> [Request]
Find each line with the string "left" and copy it.

—————

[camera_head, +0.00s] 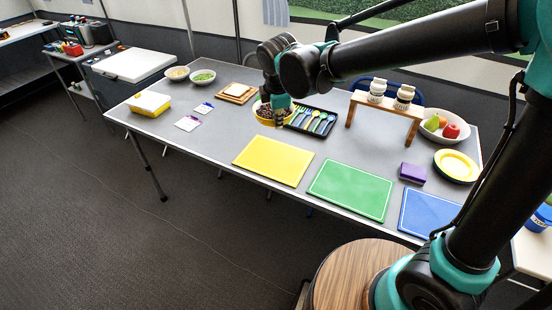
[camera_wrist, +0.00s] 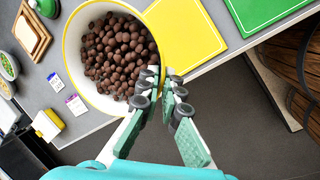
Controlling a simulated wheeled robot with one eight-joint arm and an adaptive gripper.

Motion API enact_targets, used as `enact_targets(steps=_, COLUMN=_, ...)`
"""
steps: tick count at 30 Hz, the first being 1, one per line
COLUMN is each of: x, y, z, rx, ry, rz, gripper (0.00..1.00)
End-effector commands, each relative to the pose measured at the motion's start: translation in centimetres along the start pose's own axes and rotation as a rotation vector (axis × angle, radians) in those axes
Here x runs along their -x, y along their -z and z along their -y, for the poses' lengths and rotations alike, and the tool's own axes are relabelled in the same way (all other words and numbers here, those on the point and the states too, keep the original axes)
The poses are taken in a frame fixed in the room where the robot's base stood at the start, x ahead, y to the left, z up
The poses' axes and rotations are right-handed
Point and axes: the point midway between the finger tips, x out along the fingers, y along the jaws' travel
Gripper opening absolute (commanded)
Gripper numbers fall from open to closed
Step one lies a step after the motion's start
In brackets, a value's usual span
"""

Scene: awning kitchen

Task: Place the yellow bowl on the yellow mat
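The yellow bowl (camera_head: 259,117) is white inside and full of small brown balls. In the wrist view the bowl (camera_wrist: 66,60) fills the upper middle. My gripper (camera_wrist: 162,76) has one finger inside its rim and one outside, closed on the rim with the wall between. The bowl looks raised above the table, roughly level, though its height is hard to tell. In the head view my gripper (camera_head: 279,118) partly covers it. The flat yellow mat (camera_head: 273,160) lies bare near the table's front edge. The mat (camera_wrist: 190,35) shows right beside the bowl in the wrist view.
A green mat (camera_head: 350,188) and a blue mat (camera_head: 428,212) lie to the right of the yellow one.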

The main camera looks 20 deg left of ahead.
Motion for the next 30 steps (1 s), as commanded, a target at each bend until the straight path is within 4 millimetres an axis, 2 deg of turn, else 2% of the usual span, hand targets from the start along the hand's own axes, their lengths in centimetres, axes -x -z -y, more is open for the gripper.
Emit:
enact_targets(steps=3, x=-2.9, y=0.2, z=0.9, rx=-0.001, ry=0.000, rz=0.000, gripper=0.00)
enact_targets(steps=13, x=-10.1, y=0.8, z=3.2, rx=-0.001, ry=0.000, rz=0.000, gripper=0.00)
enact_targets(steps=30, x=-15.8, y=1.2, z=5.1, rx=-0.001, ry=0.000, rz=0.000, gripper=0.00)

—————

> [Task response]
The poses are taken in a frame fixed in the room where the robot's base stood at the start, x ahead, y to the left, z up
The main camera looks 20 deg left of ahead.

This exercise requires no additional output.